Rows from a robot dataset:
######

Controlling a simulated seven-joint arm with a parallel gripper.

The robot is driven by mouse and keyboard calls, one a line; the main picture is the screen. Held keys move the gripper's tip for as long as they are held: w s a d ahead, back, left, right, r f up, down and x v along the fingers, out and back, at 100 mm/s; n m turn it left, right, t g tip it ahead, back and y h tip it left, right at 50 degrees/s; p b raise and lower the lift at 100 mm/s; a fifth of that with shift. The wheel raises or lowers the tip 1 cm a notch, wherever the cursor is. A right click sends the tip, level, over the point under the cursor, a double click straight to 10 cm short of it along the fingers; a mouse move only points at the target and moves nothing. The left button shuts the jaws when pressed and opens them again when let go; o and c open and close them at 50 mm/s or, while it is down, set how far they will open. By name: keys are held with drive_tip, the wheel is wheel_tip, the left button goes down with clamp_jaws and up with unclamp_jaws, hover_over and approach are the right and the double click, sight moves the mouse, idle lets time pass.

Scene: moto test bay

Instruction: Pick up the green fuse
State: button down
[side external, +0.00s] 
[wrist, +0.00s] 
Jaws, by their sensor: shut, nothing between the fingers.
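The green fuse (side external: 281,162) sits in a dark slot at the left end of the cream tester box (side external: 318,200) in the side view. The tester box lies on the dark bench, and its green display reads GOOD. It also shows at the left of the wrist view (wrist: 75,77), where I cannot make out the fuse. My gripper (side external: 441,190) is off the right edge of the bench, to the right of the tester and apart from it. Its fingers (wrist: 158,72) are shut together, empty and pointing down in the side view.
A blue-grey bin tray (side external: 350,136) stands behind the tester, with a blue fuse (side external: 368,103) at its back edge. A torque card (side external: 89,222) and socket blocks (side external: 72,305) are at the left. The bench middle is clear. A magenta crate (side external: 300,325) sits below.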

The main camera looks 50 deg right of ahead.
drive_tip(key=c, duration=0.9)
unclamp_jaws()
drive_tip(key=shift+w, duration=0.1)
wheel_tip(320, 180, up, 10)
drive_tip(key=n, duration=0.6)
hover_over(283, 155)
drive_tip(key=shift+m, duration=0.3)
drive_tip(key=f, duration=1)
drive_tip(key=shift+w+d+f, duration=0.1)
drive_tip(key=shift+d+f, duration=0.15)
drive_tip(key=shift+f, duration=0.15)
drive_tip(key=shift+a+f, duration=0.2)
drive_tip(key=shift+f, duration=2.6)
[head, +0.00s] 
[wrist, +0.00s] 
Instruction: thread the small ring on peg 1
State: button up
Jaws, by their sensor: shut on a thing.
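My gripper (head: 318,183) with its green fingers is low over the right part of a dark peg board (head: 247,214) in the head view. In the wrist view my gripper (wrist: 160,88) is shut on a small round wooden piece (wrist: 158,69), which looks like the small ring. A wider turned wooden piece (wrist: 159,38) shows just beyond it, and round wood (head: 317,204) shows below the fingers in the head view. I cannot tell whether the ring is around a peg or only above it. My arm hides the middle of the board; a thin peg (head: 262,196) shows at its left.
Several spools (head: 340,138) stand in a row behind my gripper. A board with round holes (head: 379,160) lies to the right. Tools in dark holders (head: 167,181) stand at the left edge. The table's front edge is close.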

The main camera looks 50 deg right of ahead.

######

Problem to solve:
Repeat the entries above exactly, leaving nothing out.

Answer to this exercise:
Controlling a simulated seven-joint arm with a parallel gripper.

The robot is driven by mouse and keyboard calls, one a line; the main picture is the screen. Held keys move the gripper's tip for as long as they are held: w s a d ahead, back, left, right, r f up, down and x v along the fingers, out and back, at 100 mm/s; n m turn it left, right, t g tip it ahead, back and y h tip it left, right at 50 degrees/s; p b raise and lower the lift at 100 mm/s; a fifth of that with shift. The wheel raises or lowers the tip 1 cm a notch, wherever the cursor is. A right click sends the tip, level, over the point under the cursor, a double click straight to 10 cm short of it along the fingers; a mouse move only points at the target and moves nothing. The left button shuts the jaws when pressed and opens them again when let go; o and c open and close them at 50 mm/s or, while it is down, set how far they will open. By name: keys are held with drive_tip, the wheel is wheel_tip, the left button goes down with clamp_jaws and up with unclamp_jaws, hover_over and approach are the right and the double click, sight moves the mouse, idle lets time pass.

Scene: moto test bay

Instruction: Pick up the green fuse
State: button down
[side external, +0.00s] 
[wrist, +0.00s] 
Jaws, by their sensor: shut, nothing between the fingers.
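The green fuse (side external: 281,162) sits in a dark slot at the left end of the cream tester box (side external: 318,200) in the side view. The tester box lies on the dark bench, and its green display reads GOOD. It also shows at the left of the wrist view (wrist: 75,77), where I cannot make out the fuse. My gripper (side external: 441,190) is off the right edge of the bench, to the right of the tester and apart from it. Its fingers (wrist: 158,72) are shut together, empty and pointing down in the side view.
A blue-grey bin tray (side external: 350,136) stands behind the tester, with a blue fuse (side external: 368,103) at its back edge. A torque card (side external: 89,222) and socket blocks (side external: 72,305) are at the left. The bench middle is clear. A magenta crate (side external: 300,325) sits below.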

The main camera looks 50 deg right of ahead.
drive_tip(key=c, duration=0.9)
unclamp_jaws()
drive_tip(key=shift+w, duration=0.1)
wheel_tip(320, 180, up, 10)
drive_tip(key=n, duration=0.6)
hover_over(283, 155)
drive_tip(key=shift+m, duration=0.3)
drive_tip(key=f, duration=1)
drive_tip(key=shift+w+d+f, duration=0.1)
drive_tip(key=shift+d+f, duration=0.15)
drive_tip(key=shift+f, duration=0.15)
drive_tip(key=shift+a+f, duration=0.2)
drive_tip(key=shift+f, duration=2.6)
[head, +0.00s] 
[wrist, +0.00s] 
Instruction: thread the small ring on peg 1
State: button up
Jaws, by their sensor: shut on a thing.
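My gripper (head: 318,183) with its green fingers is low over the right part of a dark peg board (head: 247,214) in the head view. In the wrist view my gripper (wrist: 160,88) is shut on a small round wooden piece (wrist: 158,69), which looks like the small ring. A wider turned wooden piece (wrist: 159,38) shows just beyond it, and round wood (head: 317,204) shows below the fingers in the head view. I cannot tell whether the ring is around a peg or only above it. My arm hides the middle of the board; a thin peg (head: 262,196) shows at its left.
Several spools (head: 340,138) stand in a row behind my gripper. A board with round holes (head: 379,160) lies to the right. Tools in dark holders (head: 167,181) stand at the left edge. The table's front edge is close.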

The main camera looks 50 deg right of ahead.

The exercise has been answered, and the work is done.